Das OLG Bremen hatte in seinem früheren Beschluss vom 07.03.2024 – 2 U 88/23 bereits dargelegt, dass eine erweiternde Auslegung des § 39 Abs. 4 S. 1 InsO in dem Sinne, dass der ausgeschiedene Gesellschafter zunächst persönlich weiterhin hafte, nicht in Betracht komme. Dies entspreche nicht der Ratio der Norm, da mit dem Austritt aus der Gesellschaft die unbeschränkte Haftung ende und sich nur noch auf die zu diesem Zeitpunkt begründeten Verbindlichkeiten erstrecke. Außerdem sei die Nachhaftung darüber hinaus zeitlich beschränkt.
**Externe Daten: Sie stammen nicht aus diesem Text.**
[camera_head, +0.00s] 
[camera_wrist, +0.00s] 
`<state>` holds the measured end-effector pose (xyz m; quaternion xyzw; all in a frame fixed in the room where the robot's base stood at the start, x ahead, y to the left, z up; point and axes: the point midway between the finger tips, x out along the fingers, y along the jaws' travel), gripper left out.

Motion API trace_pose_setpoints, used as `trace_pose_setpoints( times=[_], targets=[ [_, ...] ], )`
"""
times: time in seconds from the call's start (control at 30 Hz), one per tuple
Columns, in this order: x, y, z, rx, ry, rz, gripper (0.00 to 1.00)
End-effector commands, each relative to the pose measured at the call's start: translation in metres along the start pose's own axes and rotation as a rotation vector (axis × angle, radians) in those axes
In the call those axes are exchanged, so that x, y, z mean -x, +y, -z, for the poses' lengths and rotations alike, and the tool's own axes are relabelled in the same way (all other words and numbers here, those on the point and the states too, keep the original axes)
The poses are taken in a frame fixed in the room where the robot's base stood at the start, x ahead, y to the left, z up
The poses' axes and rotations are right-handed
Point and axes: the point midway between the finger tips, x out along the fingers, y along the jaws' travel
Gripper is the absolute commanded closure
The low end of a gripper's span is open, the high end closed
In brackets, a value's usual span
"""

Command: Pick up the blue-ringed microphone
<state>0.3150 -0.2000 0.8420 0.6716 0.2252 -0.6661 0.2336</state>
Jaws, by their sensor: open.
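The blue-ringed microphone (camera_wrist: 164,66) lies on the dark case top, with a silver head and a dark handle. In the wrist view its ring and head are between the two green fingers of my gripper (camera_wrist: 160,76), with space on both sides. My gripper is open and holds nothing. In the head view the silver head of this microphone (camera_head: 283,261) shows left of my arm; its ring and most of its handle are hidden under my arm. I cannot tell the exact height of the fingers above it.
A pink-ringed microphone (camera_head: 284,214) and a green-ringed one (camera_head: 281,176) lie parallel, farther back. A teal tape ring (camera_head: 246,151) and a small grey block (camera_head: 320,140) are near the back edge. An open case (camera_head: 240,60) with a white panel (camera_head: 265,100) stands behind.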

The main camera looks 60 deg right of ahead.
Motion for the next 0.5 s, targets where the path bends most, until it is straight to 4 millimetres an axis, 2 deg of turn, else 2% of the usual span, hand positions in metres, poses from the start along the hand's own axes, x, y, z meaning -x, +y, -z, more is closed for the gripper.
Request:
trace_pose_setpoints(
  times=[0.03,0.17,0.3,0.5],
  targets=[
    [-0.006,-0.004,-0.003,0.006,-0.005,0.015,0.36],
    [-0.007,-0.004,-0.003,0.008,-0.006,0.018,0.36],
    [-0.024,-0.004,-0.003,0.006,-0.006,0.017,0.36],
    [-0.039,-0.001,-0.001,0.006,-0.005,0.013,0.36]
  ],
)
Auch die Gesetzesmaterialien sprächen für diese Ansicht, da sie einen ausdrücklichen Verweis auf § 161 Abs. 1 HGB a.F. enthielten (BT-Drs. 16/6140, 57). Entscheidend sei, dass ein ausgeschiedener Gesellschafter nach § 137 Abs. 1 HGB n.F. gerade nicht unbeschränkt hafte. Auch ein Wertungswiderspruch zu § 93 InsO sei nicht ersichtlich, da sich bereits die Regelungsgegenstände der Vorschriften unterscheiden, sodass eine gleichlaufende Auslegung nicht erwartet werden kann.